La volonté de Clara de conserver son appartement repose sur le fait que des gens y ont vécu des événements (par exemple la fête d’anniversaire qui ouvre le film, sans lien avec la suite de l’histoire et pour un personnage que l’on ne reverra pas – une « gratuité » qui en fait précisément tout le sel) formant des souvenirs et des histoires. De même Clara expliquera plus tard qu’un disque vaut plus qu’un mp3, non pas parce qu’un mp3 ne vaut rien mais car la matérialité d’un disque permet de le personnaliser en lui associant une histoire unique. Cette nostalgie de l’unicité, des aspérités à une époque dominée par la standardisation imposée à tous pour le profit de quelques-uns mène naturellement à la fascination de Filho pour la création artistique des années 70. En musique, avec l’attachement à Queen (dont le tube Another one bites the dust est mué en hymne prémonitoire de la lutte à venir entre Clara et Diego, qui ne s’achèvera que lorsqu’un des deux mordra la poussière), et dans le cinéma surtout bien sûr.

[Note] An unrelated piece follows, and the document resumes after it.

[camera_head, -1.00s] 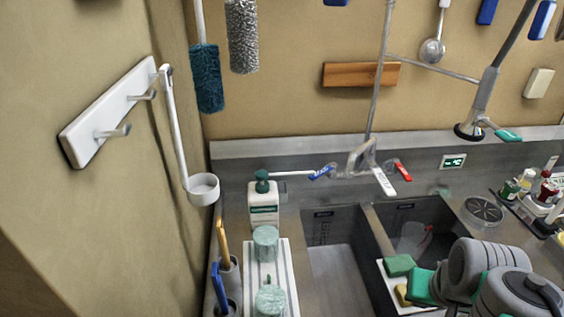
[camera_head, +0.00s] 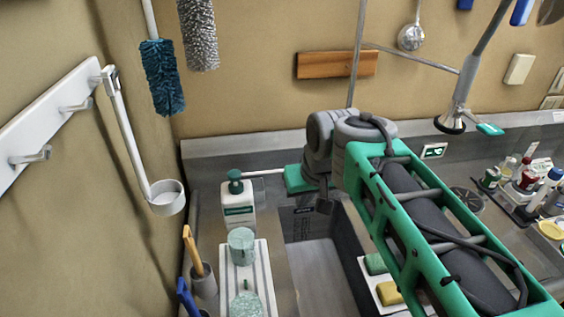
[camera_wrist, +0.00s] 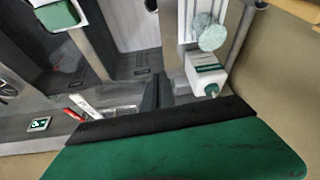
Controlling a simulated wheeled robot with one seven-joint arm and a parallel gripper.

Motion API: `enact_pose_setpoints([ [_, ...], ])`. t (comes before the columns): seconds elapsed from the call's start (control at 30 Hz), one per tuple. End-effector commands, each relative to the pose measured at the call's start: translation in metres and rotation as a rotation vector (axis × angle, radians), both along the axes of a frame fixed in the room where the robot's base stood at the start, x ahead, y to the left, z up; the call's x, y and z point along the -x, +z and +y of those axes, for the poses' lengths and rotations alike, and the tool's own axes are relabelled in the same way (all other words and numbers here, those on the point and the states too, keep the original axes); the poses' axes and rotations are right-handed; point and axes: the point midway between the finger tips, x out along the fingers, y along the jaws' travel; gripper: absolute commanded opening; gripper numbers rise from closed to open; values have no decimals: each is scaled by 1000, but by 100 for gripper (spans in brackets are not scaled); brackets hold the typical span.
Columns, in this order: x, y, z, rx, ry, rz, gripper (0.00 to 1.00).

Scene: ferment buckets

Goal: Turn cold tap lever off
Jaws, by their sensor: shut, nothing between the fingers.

Aquarius ne ressemble pas à un film en particulier des années 70, pour la bonne raison qu’il embrasse des pans entiers du cinéma de cette période. Filho n’hésite par exemple pas à jumeler Assaut – déjà une référence majeure des Bruits de Recife –, pour tirer vers l’angoisse la situation de Clara isolée et assiégée dans son immeuble par le promoteur, et les Hommes du Président, lors de la riposte de l’héroïne construite à base de documents compromettants et d’informateurs officieux. C’est avec le même entrain que le cinéaste compose ici des scènes de famille en forme de grandes messes, dans la lignée des cinéastes italo-américains, ou bien bascule vers un fantastique organique et perturbant, qui visualise l’immeuble comme un corps à part entière. Intègre, Kleber Mendonça Filho utilise sa position de réalisateur pour mettre en accord ses actes avec ses idées : son cinéma perpétue la transmission d’une culture et de convictions que d’autres voudraient voir s’effacer.
AQUARIUS (Brésil, 2016), un film de Kleber Mendonça Filho, avec Sonia Braga, Humberto Carrão, Irandhir Santos. Durée : 2h20. Sortie en France le 28 septembre 2016.